Prof. Moshe Zimmerman of Hebrew University:
"Because of their connections in the Arab world, such as
the Jerusalem Mufti and with Iraq, and the hope of forging cooperation
with officials in Egypt, at a certain stage the Nazis started
to refrain from using the term `anti-Semitism,' since the Arabs
are also Semites, and instead talked about `anti-Jewishness.'
In their propaganda, they also tried to emphasize that the rivalry
between Islam and Judaism was just as great as that between Christianity
and Judaism, which, of course, was supposed to be a testament
to the Jews' nature. On the other
hand, Zionist propaganda tends to imply
that the connection between the Mufti and the Nazis is representative
of all the Palestinians and that's a problematic generalization.
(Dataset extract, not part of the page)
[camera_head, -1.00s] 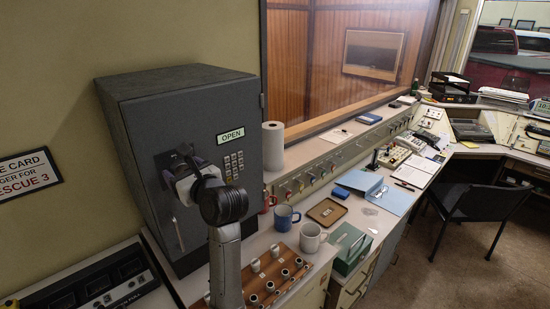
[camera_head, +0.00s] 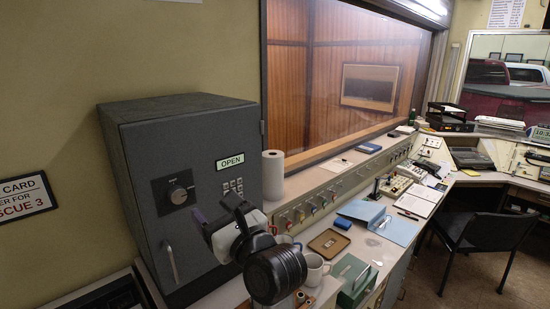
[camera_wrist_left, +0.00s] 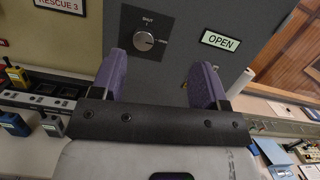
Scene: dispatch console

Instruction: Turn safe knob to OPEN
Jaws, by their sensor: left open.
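The grey safe (camera_head: 150,150) stands at the left in the head view, its door closed. Its dark round knob (camera_head: 178,195) sits on a black plate and shows fully. In the left wrist view, the knob (camera_wrist_left: 143,41) has SHUT printed above and OPEN to its right; its pale mark seems to point toward OPEN, but it is small. My left gripper (camera_head: 205,219) is to the right of and below the knob, apart from it. Its purple fingers (camera_wrist_left: 160,75) are open with nothing between them. My right gripper is not in view.
The safe has a door handle (camera_head: 172,264), a keypad (camera_head: 233,187) and an OPEN sign (camera_head: 230,162). A paper roll (camera_head: 273,175) stands right of the safe. A mug (camera_head: 315,269) and a green box (camera_head: 355,281) are on the counter near my arm.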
One should be careful about that."
Salem Jubran: "The Mufti's attitude
toward Hitler was `The enemy of my enemy is my friend.' There
were also a lot of Palestinian intellectuals who proudly and
publicly took a stand against the Nazis. It's a terrible tragedy
that the right-wing Zionist establishment sought to blacken the
reputation of the
entire Palestinian people. All Arabs
are not the same, just as all Jews are not the same. Today, you
won't find a single person in the top ranks of the Palestinian
national leadership who would justify the Nazi movement, even
tacitly. In the days before Oslo, when I traveled to Tunis, Arafat
asked me to lecture to his people about the Jews, the Arabs and
the Holocaust. He wanted me to help them understand the Jews'
psychology, to learn how to soften the toughness."
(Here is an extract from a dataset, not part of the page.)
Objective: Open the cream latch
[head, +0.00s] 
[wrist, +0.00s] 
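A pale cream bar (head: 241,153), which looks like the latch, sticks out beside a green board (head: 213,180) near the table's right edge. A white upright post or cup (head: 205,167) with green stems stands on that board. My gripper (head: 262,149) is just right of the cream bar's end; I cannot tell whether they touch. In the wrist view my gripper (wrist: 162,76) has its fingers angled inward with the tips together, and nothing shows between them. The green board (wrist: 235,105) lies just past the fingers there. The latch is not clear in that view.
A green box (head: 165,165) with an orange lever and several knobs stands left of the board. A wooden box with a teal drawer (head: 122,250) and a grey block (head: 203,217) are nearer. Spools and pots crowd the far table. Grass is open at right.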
Two years ago, the Arab world was roiled
when a number of Holocaust-denial organizations were scheduled
to hold a conference in Beirut. Fourteen prominent Arab intellectuals,
including poet Mahmoud Darwish, published a petition saying,
"We are appalled by this anti-Semitic initiative" and
demanded that the Lebanese government stop the conference from
taking place. An editorial in Al-Hayat said that "The conference
degrades Lebanon" and that "in the name of the Palestinian
victims, the conference will seek to defend the Nazi executioner
and his crimes against the Jews." Israeli Arab MK Ahmed
Tibi wrote a letter to the Lebanese president in which he said,
"We cannot agree to any step whose objective is to express
understanding for Nazism and its crimes as genocide of other
peoples, including the Jewish people, who suffered greatly from
the crimes of the Nazi executioner." The Lebanese government
caved under the pressure and the conference was canceled.
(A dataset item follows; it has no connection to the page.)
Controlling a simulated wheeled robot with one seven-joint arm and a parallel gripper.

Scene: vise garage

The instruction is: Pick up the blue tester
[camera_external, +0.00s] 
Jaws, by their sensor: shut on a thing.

In May 2000, only a few months before
the outbreak of the intifada, MK Tawfiq Khatib (Ra'am) was part
of a parliamentary delegation to the concentration camps in Poland
and the March of the Living at Auschwitz. "I consider my
participation an important mission. In
doing this, I represented the true Arab face. The few who criticized
me are a distortion of our true face," he said at the time.
When Khatib spoke about his critics,
he was referring mainly to Tamim Mansur, a high school teacher
in Tira and lecturer at Beit Berl, who published a scathing article
in the Balad party newspaper. Mansur argued that by joining the
delegation, Khatib was lending a helping hand to Israeli and
world Zionist propaganda, which stages annual "tearjerker
productions at the camps in order to cover up their past and
present crimes against the Palestinian people."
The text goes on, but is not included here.